D'origine galloise (ce qui n'est pas indifférent sans doute à un certain climat proprement celtique de poésie qui imprègne son œuvre) et fils d'un ingénieur réputé, Charles Langbridge Morgan s'engage d'abord dans la carrière d'officier de marine, puis en démissionne pour aller étudier à Oxford. Dès que la guerre éclate, il reprend du service, ce qui aboutit presque immédiatement pour lui à trois années d'internement en Hollande (d'abord en forteresse puis en liberté sur parole), expérience dont se nourrira plus tard la donnée autobiographique transposée dans Fontaine. Rendu à la vie civile, il reprend ses études à Oxford, se passionne pour le théâtre (il sera ensuite pendant longtemps le critique dramatique du Times) et fait ses débuts en littérature. Son premier roman, Le Carré des midships (The Gunroom), paraît en 1919 ; le deuxième, My Name is Legion (1925), s'impose déjà à la critique. Sans se hâter, Morgan travaille plusieurs années à chacun des grands livres qui vont suivre : Portrait dans un miroir (Portrait in a Mirror, 1929) ; Fontaine (The Fountain, 1932) ; Sparkenbroke (1936) ; Le Fleuve étincelant (The Flashing Stream, 1938). Son succès grandit, est consacré dans son propre pays par plusieurs prix littéraires ; il est encore mieux accueilli par les lecteurs français, dont l'enthousiasme fervent fait beaucoup pour sa gloire. Le 27 octobre 1944, la lecture de son Ode to France à la Comédie-Française, en présence du général de Gaulle, constituera un événement mémorable ; en 1949, il est le seul écrivain britannique après Kipling à être élu à l'Institut. Morgan lui-même déclare aimer la France comme une maîtresse ; il en témoigne notamment dans son roman The Voyage (1940), qui a pour cadre les Charentes et le Paris de la Belle Époque, et dont les protagonistes sont français.

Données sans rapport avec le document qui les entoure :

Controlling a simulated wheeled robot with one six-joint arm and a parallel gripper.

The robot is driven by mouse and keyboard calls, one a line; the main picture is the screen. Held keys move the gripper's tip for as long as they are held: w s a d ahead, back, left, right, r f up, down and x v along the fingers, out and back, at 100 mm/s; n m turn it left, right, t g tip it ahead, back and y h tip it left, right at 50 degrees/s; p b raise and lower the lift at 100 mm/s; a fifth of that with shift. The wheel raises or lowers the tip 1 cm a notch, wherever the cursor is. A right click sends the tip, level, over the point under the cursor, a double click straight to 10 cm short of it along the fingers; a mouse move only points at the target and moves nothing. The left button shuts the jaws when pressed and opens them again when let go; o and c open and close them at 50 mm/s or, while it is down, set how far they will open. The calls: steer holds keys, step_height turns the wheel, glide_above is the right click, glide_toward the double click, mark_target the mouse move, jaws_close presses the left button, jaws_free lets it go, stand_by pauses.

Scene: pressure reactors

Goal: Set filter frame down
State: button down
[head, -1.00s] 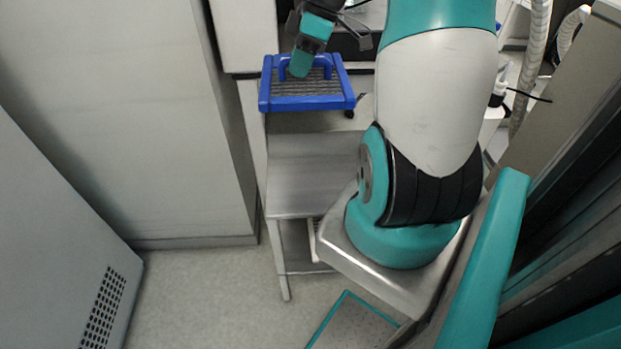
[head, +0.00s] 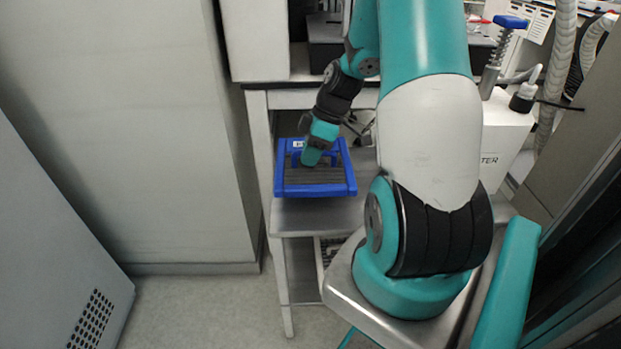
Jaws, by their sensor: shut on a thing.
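The filter frame (head: 316,191) is a blue rectangular frame with a dark grey ribbed panel and a blue handle across it. It is over the left part of the steel shelf (head: 300,218) of a metal stand. I cannot tell whether it touches the shelf or hangs just above it. My gripper (head: 312,157) reaches down from above and is shut on the frame's handle. The fingers hide part of the handle.
A grey cabinet wall (head: 130,130) stands close on the left. A white cabinet (head: 254,40) stands behind the stand. A white container (head: 505,135) with a hose stands at the right. Bare shelf shows in front of the frame.

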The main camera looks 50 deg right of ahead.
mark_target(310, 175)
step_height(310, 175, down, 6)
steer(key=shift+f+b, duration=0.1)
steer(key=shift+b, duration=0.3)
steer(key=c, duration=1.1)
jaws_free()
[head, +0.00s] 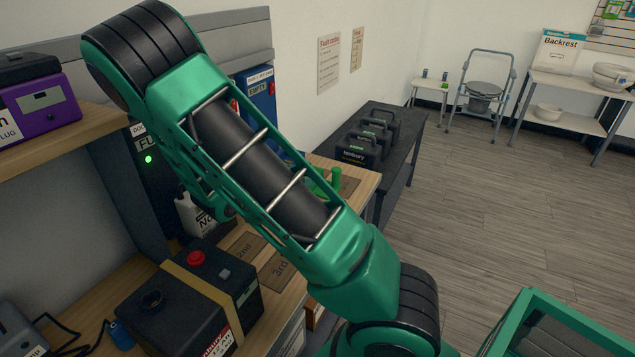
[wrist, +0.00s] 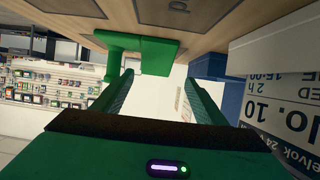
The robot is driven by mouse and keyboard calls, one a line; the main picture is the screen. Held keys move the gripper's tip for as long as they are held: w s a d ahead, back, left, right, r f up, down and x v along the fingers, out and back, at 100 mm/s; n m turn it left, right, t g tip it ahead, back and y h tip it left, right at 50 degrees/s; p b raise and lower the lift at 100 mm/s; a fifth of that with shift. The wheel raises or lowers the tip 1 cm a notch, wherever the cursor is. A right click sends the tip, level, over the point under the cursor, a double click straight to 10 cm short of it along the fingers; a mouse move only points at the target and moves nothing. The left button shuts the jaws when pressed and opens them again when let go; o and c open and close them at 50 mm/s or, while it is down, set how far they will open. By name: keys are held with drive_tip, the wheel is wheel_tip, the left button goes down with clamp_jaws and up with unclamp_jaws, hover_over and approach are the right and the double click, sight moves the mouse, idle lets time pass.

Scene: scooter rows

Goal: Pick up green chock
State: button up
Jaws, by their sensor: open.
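The green chock (wrist: 158,56) shows in the wrist view at the top centre, on a wooden surface that appears upside down there. It has a flat arm and a blockier end. My gripper (wrist: 160,82) is open, with its two fingers spread. The chock's blocky end appears between or just beyond the fingertips; I cannot tell whether they touch it. In the head view the green chock (head: 336,180) is on the wooden bench, partly hidden behind my arm. My gripper is hidden by the arm in that view.
In the head view, a black battery box (head: 180,310) with a strap sits on the bench (head: 362,178), and black cases (head: 358,150) stand on a dark table.

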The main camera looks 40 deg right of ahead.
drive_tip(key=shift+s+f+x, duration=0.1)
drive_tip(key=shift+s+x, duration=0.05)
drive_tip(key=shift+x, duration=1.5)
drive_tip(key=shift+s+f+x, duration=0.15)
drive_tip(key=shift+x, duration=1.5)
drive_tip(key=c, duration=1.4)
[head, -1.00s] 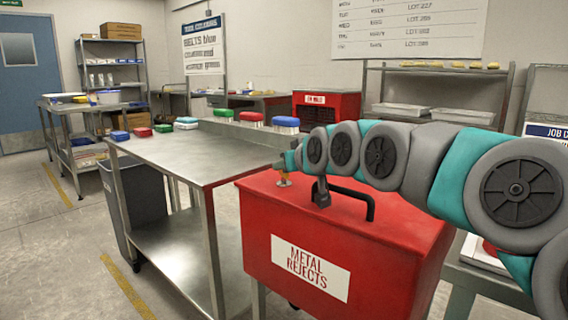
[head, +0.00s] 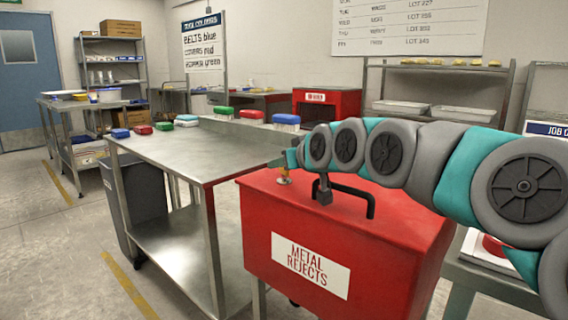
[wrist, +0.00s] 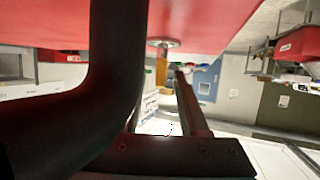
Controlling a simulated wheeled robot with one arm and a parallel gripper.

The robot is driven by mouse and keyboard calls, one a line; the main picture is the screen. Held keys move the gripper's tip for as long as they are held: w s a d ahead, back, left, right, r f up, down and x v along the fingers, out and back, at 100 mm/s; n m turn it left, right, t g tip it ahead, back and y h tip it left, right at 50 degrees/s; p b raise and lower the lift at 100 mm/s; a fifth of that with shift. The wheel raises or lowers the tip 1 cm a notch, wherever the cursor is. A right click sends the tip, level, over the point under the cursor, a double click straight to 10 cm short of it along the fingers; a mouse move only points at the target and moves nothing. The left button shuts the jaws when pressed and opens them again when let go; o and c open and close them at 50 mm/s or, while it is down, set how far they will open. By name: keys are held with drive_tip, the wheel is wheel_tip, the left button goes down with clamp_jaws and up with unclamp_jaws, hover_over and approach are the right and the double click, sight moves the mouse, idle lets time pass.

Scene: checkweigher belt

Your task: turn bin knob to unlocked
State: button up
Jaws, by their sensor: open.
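The red metal rejects bin (head: 400,235) stands in front of me, with a white label on its side. The small brass-yellow knob (head: 284,177) sits on its lid near the left back edge; in the wrist view the knob (wrist: 162,66) stands on a silver round base, with the lid shown at the top. My gripper (head: 322,189) is low over the lid, right of the knob and apart from it. The knob's exact turn is too small to tell.
A black handle (head: 371,207) rises from the lid close to the right of my gripper; it fills the left of the wrist view (wrist: 110,95). A steel table (head: 190,155) with several coloured brushes stands left of the bin. The lid's front is clear.

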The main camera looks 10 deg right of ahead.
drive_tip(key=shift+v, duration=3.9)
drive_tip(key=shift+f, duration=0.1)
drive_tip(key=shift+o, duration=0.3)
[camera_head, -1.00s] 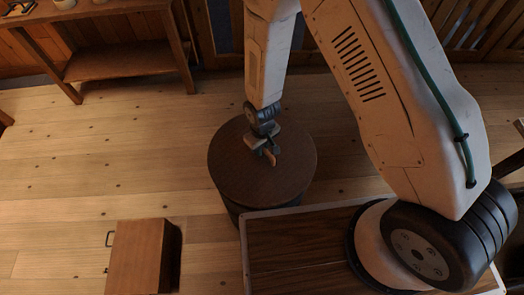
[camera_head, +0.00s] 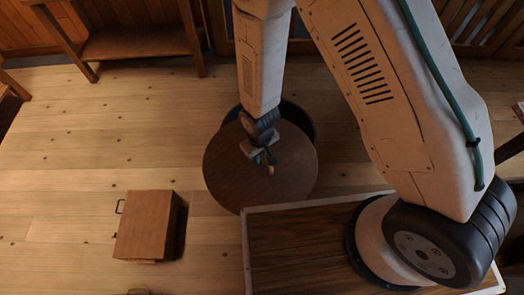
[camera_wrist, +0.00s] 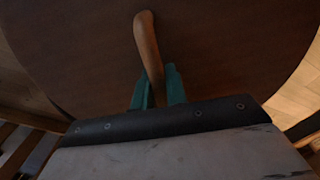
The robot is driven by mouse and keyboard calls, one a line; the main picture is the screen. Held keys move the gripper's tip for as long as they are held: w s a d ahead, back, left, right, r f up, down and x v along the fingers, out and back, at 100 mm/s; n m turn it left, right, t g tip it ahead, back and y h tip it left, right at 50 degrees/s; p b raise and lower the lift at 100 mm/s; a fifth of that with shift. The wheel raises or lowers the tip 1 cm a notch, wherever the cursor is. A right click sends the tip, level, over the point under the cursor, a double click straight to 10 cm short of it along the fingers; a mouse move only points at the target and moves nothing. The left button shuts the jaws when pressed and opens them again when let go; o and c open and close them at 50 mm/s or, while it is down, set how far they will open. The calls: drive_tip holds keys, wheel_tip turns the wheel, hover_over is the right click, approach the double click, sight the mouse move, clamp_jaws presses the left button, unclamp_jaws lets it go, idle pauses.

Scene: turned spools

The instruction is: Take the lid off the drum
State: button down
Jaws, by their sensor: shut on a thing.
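The lid (camera_head: 235,175) is a round, dark brown wooden disc with a small peg-like handle (camera_head: 271,170) at its middle. My gripper (camera_head: 265,157) is shut on that handle, and the lid hangs from it. The drum (camera_head: 302,116) stands behind the lid in the head view; its dark rim and part of its inside show past the lid's far edge. The lid hides the rest of the drum. In the wrist view the lid (camera_wrist: 75,45) fills most of the picture, and the curved handle (camera_wrist: 147,42) stands between the green fingers of my gripper (camera_wrist: 158,88).
A brown wooden box (camera_head: 146,224) with a small handle stands on the floor at the lower left. A wooden bench (camera_head: 140,42) stands at the back left. The plank floor (camera_head: 110,120) between them is clear.

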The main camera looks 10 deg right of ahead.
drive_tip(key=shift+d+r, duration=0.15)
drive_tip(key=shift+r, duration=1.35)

Pourtant, dans les dernières années de sa carrière, l'étoile de Morgan décline, malgré ses nouveaux livres : romans comme Le Juge Gascony (The Judge's Story, 1948), Le Passage (The River Line, 1947), La Brise du matin (A Breeze of Morning, 1951), Défi à Vénus (Challenge to Venus, 1957) ; pièces de théâtre comme Le Cristal ardent (The Burning Glass, 1953) ; enfin recueils d'essais. Son discrédit s'accuse encore depuis sa mort. Individualisme volontiers aristocratique, idéalisme intellectuel et esthétique : autant de traits qui expliquent le tranquille mépris avec lequel on décide souvent de l'ignorer.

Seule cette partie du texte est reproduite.